**What the task requires:** Take every line that has the string "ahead" and copy it out.

%%

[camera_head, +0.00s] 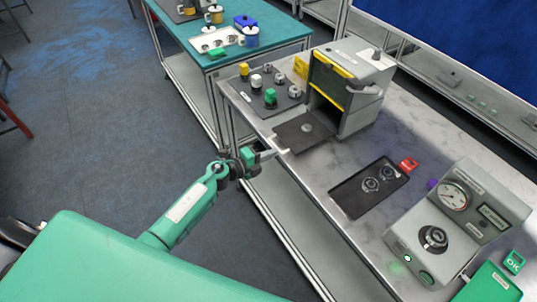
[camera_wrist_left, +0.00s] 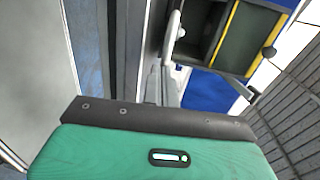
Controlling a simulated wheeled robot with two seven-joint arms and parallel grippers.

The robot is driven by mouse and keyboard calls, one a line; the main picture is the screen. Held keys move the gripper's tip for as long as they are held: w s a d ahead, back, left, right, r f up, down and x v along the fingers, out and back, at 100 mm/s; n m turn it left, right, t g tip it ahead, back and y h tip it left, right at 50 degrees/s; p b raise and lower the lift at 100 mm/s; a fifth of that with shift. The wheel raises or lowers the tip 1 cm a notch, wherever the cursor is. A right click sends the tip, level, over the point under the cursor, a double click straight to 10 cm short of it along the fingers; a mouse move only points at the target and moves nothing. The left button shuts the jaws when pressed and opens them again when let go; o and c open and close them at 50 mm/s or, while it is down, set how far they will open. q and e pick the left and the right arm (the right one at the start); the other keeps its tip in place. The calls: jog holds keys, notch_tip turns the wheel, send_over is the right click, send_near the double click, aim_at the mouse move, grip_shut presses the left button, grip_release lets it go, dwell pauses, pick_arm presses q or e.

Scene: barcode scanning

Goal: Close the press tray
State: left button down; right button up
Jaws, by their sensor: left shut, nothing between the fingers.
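The press (camera_head: 362,118) is a grey box with an open, yellow-edged front at the back of the marble-topped bench. Its dark tray (camera_head: 290,139) is out in front of the opening, with a small round metal part (camera_head: 306,128) on it. My left gripper (camera_head: 272,154) is shut and empty beside the tray's outer edge, close to the pale handle there. I cannot tell whether it touches the handle. In the left wrist view the shut fingers (camera_wrist_left: 160,88) point toward a pale bar (camera_wrist_left: 173,35), with the press (camera_wrist_left: 245,38) at upper right. My right gripper is out of view.
A dark mat (camera_head: 283,102) with several coloured-top pieces lies left of the press. A black tray (camera_head: 352,203) with round metal parts sits to the right, then a gauge unit (camera_head: 425,243). A teal table (camera_head: 185,52) stands behind. The floor left of the bench is clear.

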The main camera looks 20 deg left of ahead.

%%

**The output:**
The robot is driven by mouse and keyboard calls, one a line; the main picture is the screen. Held keys move the gripper's tip for as long as they are held: w s a d ahead, back, left, right, r f up, down and x v along the fingers, out and back, at 100 mm/s; n m turn it left, right, t g tip it ahead, back and y h tip it left, right at 50 degrees/s; p b raise and lower the lift at 100 mm/s; a fifth of that with shift. The wheel raises or lowers the tip 1 cm a notch, wherever the cursor is. A right click sends the tip, level, over the point under the cursor, a double click straight to 10 cm short of it along the fingers; a mouse move only points at the target and moves nothing. The left button shuts the jaws when pressed and opens them again when let go; o and c open and close them at 50 mm/s or, while it is down, set how far they will open. q and e pick the left and the right arm (the right one at the start); the other keeps its tip in place. The calls: jog holds keys, notch_tip turns the wheel, send_over is the right click, send_near the double click, aim_at the mouse move, grip_shut presses the left button, grip_release lets it go, dwell pauses, pick_arm presses q or e.
The main camera looks 20 deg left of ahead.

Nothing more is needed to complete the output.